🤖 AI Summary
This work proposes a learning and control framework based on Koopman operator regression for nonlinear switched systems with unknown dynamics. By leveraging finite data, the system dynamics are learned within a reproducing kernel Hilbert space to construct a linear switched predictive model, which is then integrated with model predictive control (MPC) to solve an infinite-horizon optimal control problem. The approach provides, for the first time, a theoretically guaranteed closed-loop control strategy for switched nonlinear systems, with rigorous derivation of both the learning rate for Koopman dynamic approximation and a suboptimality bound on the closed-loop MPC performance.

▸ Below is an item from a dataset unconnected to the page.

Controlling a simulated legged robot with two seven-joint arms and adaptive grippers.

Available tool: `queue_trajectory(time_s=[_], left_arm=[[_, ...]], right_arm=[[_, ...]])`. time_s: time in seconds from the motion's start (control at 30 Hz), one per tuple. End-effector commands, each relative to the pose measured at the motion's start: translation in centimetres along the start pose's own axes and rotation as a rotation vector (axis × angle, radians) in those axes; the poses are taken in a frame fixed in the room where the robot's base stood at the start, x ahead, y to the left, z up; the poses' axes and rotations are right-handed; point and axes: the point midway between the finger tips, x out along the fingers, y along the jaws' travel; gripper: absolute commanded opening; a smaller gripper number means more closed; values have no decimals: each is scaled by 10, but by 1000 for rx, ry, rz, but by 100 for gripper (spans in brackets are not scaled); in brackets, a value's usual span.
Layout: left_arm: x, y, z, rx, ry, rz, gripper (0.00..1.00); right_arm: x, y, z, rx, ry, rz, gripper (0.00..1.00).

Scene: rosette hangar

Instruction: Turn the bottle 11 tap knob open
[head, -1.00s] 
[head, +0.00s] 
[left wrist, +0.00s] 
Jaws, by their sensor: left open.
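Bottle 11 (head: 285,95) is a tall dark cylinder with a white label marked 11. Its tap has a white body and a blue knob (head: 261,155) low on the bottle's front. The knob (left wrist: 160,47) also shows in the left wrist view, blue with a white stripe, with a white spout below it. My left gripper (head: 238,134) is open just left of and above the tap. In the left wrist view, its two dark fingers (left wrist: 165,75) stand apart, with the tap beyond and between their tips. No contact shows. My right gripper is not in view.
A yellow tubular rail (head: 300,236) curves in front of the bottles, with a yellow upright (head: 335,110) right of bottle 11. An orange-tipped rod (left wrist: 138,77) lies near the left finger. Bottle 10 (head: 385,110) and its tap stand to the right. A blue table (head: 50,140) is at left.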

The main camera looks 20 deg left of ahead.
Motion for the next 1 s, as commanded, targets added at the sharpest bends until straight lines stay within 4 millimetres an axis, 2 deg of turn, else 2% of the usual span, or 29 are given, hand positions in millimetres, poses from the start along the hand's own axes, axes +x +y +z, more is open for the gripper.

Numerical experiments on the Duffing oscillator demonstrate the effectiveness of the proposed method.
📝 Abstract
In this work, we consider the identification and control of nonlinear systems with finite action spaces. The unknown dynamics are estimated from finite samples with Koopman operator regression in a reproducing kernel Hilbert space, yielding a linear switching predictive model, the switches governed by the value of the control variable. In order to perform control in closed-loop, the learned dynamics are employed in an infinite-horizon optimal control problem with time-varying stage cost, which is solved by means of model predictive control. In a theoretical analysis, we derive learning rates for the Koopman dynamics approximation. We further quantify, under suitable assumptions, the sub-optimality of the model predictive control strategy, both in the case of exact Koopman dynamics, and in the case of learned ones. Numerical simulations on the Duffing oscillator complement our theoretical findings.